Planın Stratejik Dayanağı, Sekreter Rollins’in ifadesiyle: “Biz dünyayı besliyoruz. Dünyaya liderlik ediyoruz. Asla yabancı düşmanların topraklarımızı, laboratuvarlarımızı ya da geçim kaynaklarımızı kontrol etmesine izin vermeyeceğiz.” Sözleriyle ABD’nin tarımı küresel liderliğinin temeli olarak gördüğünü ve tarımsal kaynakların yabancı nüfuzdan korunmasını bir egemenlik meselesi olarak ele aldığını vurgulamaktadır.

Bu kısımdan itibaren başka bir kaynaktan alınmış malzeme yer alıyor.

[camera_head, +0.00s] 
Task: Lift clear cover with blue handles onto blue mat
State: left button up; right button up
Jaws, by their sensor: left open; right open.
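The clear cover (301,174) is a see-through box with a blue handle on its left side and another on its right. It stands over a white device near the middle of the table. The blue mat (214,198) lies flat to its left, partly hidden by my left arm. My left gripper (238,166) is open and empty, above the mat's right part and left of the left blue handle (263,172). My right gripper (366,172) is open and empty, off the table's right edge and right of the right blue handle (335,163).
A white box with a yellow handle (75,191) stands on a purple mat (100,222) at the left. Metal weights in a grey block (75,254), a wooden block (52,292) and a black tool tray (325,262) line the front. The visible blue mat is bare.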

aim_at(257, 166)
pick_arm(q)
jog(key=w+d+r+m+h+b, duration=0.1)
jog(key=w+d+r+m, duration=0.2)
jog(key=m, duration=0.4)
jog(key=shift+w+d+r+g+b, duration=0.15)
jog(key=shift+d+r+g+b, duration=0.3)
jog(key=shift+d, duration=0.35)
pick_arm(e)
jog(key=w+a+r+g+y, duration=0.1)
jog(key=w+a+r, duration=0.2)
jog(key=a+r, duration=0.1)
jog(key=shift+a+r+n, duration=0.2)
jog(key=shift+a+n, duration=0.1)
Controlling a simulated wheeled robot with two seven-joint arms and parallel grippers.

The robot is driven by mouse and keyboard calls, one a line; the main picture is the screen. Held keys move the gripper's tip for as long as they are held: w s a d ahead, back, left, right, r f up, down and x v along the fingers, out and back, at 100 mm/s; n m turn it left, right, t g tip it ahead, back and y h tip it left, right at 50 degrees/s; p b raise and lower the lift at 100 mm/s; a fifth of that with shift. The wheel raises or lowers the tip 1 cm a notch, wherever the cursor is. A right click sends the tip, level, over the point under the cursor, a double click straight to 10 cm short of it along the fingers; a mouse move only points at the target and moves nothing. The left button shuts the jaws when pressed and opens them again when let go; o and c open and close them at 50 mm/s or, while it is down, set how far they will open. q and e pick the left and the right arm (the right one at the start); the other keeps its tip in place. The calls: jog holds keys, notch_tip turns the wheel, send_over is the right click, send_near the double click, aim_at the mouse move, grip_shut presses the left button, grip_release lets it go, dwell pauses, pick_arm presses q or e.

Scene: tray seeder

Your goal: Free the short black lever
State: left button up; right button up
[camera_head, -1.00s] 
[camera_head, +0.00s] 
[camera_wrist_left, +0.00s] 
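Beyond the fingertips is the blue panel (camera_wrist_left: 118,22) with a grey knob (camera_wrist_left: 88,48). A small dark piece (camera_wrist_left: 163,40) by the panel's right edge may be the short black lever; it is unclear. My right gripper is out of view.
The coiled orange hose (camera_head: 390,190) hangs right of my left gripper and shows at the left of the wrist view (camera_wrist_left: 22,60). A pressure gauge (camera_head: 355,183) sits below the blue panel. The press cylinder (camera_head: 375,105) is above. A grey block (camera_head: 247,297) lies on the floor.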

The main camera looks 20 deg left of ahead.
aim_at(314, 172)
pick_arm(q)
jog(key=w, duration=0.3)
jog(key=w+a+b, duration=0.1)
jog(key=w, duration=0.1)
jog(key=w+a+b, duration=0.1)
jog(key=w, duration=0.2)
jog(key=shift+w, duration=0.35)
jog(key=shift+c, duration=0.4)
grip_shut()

Çok Paydaşlı Ulusal Güvenlik Yaklaşımı, yalnızca bir tarım politikası değil. Aynı zamanda eyaletler arası iş birliği, federal ajans koordinasyonu ve savunma stratejisinin entegre bir parçası olarak kurgulanmış. Rollins’in açıklamasında şu ifade dikkat çekicidir: “Amerikan bolluğuna erişimi savunmak ve Amerikan deneyimini korumak, tarımsal güvenliğin özüdür. Bu yüzden çiftlik güvenliği, ulusal güvenliktir.”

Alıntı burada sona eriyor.